Like walking a tightrope: United States v. Thorne, 2020 U.S. Dist. LEXIS 4291 (D.D.C. Jan. 10, 2020):
The government seeks to use the fact of the defendant’s 1999 conviction and evidence about the underlying circumstances to prove his knowledge, intent, and opportunity. See Gov’t’s Mot. I at 31-35. These are well-established non-propensity purposes for the admission of a defendant’s prior drug trafficking conviction, and the D.C. Circuit has deemed such evidence particularly probative when, as here, the government must show constructive possession of illegal narcotics. Indeed, in this case, the government must rely on circumstantial evidence, such as records of cell phone contacts from Suspect-1 to a phone registered to Dou Perfect at times when Suspect-1 was communicating with his narcotics supplier, surveillance of the defendant together with Suspect-1 on the date of the November 29, 2018 heroin transaction, and surveillance of the defendant at the Foote Street location on two other occasions. Notably, the defendant was not observed actually handling the heroin purchased in the two November 2018 transactions and was not present at the Foote Street location when the firearms and multi-kilogram quantities of heroin and marijuana were found. The owner and resident of the Foote Street duplex, Witness-1, has attributed ownership of this contraband to the defendant but, given her obvious motivations to shift the blame away from herself and her 18 year-old son, a jury may discount the credibility of those statements.
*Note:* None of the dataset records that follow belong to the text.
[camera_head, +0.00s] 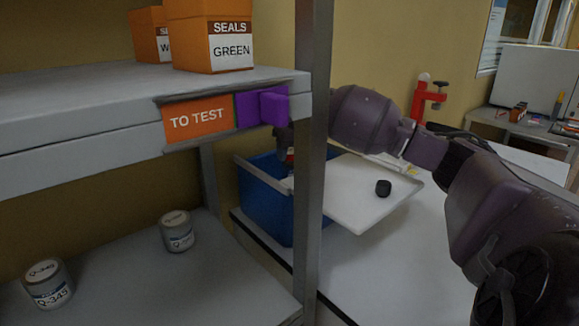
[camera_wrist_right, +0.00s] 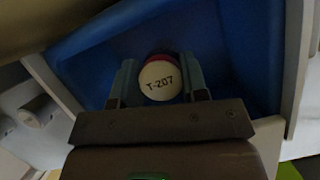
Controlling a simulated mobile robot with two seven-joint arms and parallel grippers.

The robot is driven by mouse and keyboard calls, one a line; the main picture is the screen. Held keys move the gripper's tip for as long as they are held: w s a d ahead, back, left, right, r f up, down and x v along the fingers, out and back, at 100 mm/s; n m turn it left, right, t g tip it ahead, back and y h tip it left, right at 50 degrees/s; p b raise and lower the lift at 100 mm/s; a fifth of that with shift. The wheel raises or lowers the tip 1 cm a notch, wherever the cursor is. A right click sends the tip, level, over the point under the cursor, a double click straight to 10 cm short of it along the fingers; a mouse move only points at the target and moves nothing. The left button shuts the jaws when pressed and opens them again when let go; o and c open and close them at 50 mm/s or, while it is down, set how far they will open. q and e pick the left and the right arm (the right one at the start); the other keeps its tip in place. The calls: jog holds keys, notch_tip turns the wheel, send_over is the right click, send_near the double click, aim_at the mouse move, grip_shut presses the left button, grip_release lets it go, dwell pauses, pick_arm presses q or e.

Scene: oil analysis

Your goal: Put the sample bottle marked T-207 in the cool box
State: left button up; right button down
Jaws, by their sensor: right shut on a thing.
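The sample bottle (camera_wrist_right: 160,79) shows in the right wrist view as a round white cap marked T-207 with a red edge. My right gripper (camera_wrist_right: 159,84) is shut on it, one finger on each side. Blue walls of the cool box surround the bottle in that view; I cannot tell whether it touches the floor. In the head view, the blue cool box (camera_head: 264,205) stands behind the shelf post, its top open. My right gripper (camera_head: 289,160) is at its opening, mostly hidden by the post. My left gripper is not in view.
A white lid-like panel (camera_head: 350,190) with a black knob (camera_head: 383,188) lies right of the box. The shelf post (camera_head: 312,215) stands in front. The shelf bears orange SEALS boxes (camera_head: 212,35) and a TO TEST sign (camera_head: 198,119). Two cans (camera_head: 177,231) stand below. A red stand (camera_head: 427,97) is behind.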

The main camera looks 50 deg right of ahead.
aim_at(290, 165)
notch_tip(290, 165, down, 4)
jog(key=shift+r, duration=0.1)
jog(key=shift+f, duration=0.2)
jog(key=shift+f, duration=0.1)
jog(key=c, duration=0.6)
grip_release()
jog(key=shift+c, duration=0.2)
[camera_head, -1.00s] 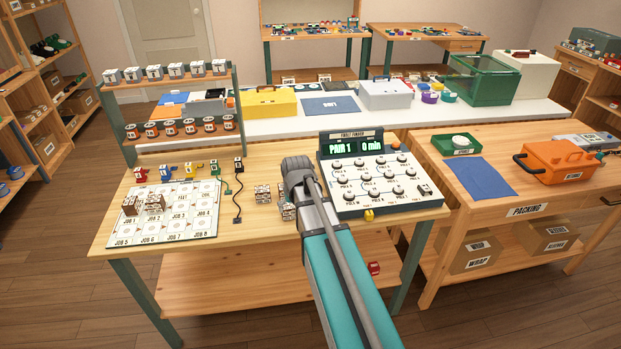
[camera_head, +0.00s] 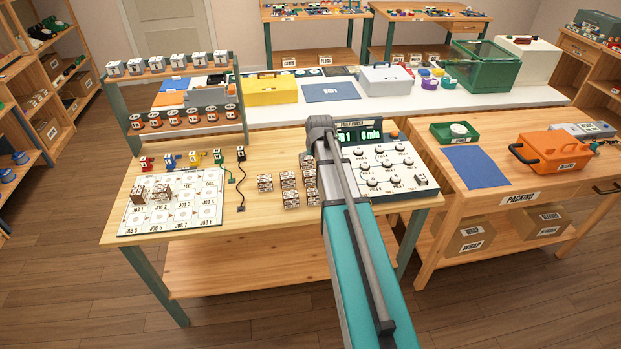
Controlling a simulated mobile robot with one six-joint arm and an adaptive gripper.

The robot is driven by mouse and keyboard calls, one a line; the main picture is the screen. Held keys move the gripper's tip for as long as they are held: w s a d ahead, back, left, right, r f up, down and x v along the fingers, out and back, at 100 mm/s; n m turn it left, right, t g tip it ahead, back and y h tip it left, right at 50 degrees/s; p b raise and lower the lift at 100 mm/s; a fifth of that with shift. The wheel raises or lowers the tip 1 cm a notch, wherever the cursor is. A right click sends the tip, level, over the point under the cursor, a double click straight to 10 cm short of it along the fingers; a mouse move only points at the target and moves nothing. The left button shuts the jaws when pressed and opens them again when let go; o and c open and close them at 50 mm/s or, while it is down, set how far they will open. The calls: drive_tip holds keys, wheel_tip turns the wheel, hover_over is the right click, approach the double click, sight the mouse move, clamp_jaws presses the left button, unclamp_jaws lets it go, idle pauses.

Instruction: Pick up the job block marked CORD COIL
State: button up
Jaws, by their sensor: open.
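Several small job blocks with white printed labels stand on the wooden bench: one apart on the left (camera_head: 265,183), and a cluster beside it, including a middle block (camera_head: 290,199) and a right block (camera_head: 312,196). Two more blocks, one left (camera_head: 138,195) and one right (camera_head: 161,192), sit on the white job board (camera_head: 205,212). The print is too small to read, so I cannot tell which is CORD COIL. My teal arm link and grey wrist reach over the bench just right of the cluster. My gripper is hidden behind the wrist.
The fault finder console (camera_head: 400,180) with its lit display stands right of the blocks, partly behind my arm. A black cord (camera_head: 241,185) lies between board and blocks. A rack (camera_head: 180,95) stands behind the board. The bench front strip is clear.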

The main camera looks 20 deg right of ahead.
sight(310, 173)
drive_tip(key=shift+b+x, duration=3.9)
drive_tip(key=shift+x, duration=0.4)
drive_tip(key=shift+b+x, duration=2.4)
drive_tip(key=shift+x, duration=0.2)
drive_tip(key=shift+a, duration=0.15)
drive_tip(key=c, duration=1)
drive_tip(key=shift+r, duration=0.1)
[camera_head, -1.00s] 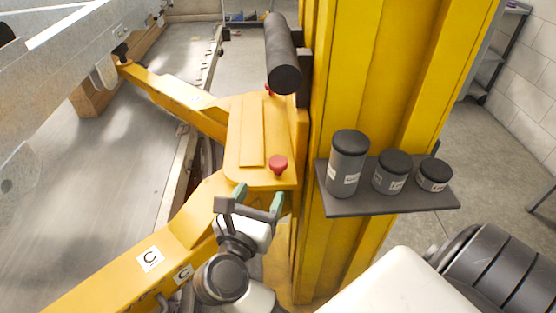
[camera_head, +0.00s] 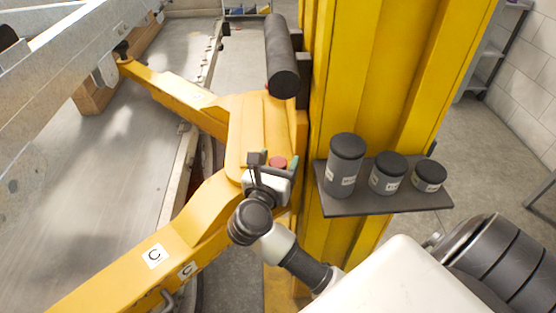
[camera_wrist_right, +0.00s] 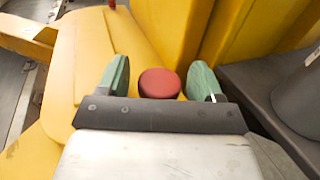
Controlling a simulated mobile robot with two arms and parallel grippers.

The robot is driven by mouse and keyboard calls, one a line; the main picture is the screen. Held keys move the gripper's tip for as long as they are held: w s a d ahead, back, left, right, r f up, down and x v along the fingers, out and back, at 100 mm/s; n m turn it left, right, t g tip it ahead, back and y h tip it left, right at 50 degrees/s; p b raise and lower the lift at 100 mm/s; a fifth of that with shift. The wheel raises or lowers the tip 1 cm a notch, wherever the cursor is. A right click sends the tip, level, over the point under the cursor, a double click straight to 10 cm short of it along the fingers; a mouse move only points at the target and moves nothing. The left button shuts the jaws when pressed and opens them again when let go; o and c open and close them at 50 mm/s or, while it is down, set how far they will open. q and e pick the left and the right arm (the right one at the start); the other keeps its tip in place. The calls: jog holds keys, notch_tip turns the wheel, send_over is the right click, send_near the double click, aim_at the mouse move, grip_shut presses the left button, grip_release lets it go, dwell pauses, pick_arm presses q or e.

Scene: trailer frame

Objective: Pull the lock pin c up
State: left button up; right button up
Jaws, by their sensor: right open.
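The lock pin with a red round knob (camera_head: 278,163) stands on the yellow lift arm bracket beside the yellow column. In the right wrist view the red knob (camera_wrist_right: 159,83) sits between the two green fingertips, with a gap on each side. My right gripper (camera_head: 274,162) is open around it; the wrist view also shows the open gripper (camera_wrist_right: 160,80). The gripper body hides the pin below the knob. The near yellow arm carries labels "C" (camera_head: 154,255). My left gripper is not in view.
The yellow column (camera_head: 370,80) rises just right of the pin. A small dark shelf (camera_head: 400,204) on it holds three dark canisters (camera_head: 345,165). A dark cylinder (camera_head: 281,55) hangs above the bracket. A second red knob (camera_wrist_right: 112,3) shows farther back.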

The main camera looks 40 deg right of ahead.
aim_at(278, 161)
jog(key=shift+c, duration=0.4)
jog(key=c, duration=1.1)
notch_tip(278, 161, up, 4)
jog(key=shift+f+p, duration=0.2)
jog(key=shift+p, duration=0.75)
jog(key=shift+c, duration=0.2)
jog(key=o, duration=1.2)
These circumstances indicate the beginnings of an apparent defense, alluded to during the pretrial motions practice, that the defendant did not exercise constructive possession of the contraband.8
8. For instance, the defendant’s motion to suppress the evidence seized at the Foote Street location contended that the government had not established a nexus between the defendant and that location adequate to support the search warrant. Specifically, the defendant challenged the warrant’s reliance on a database search used to identify residences associated with the defendant’s name because that search returned multiple addresses so associated, including the Foote Street location. See Def.’s Omnibus Reply to Gov’t’s Responses to Def.’s Pretrial Mots. at 7, ECF No. 57. The defendant argued that the Foote Street location “was way down on the pecking order for where he lived,” Hr’g Tr. at 17:18-19 (Dec. 12, 2019), an effort to distance himself from this location that prompted the government to raise the issue of the defendant’s Article III’s standing to seek suppression of the seized evidence, id. at 32:10-19; see also id. at 32:21-25 (observation by the Court that the defense counsel “has walked that line very professionally … to protect her standing at the same time challenging the warrant”). At trial, the defendant may well push this argument further.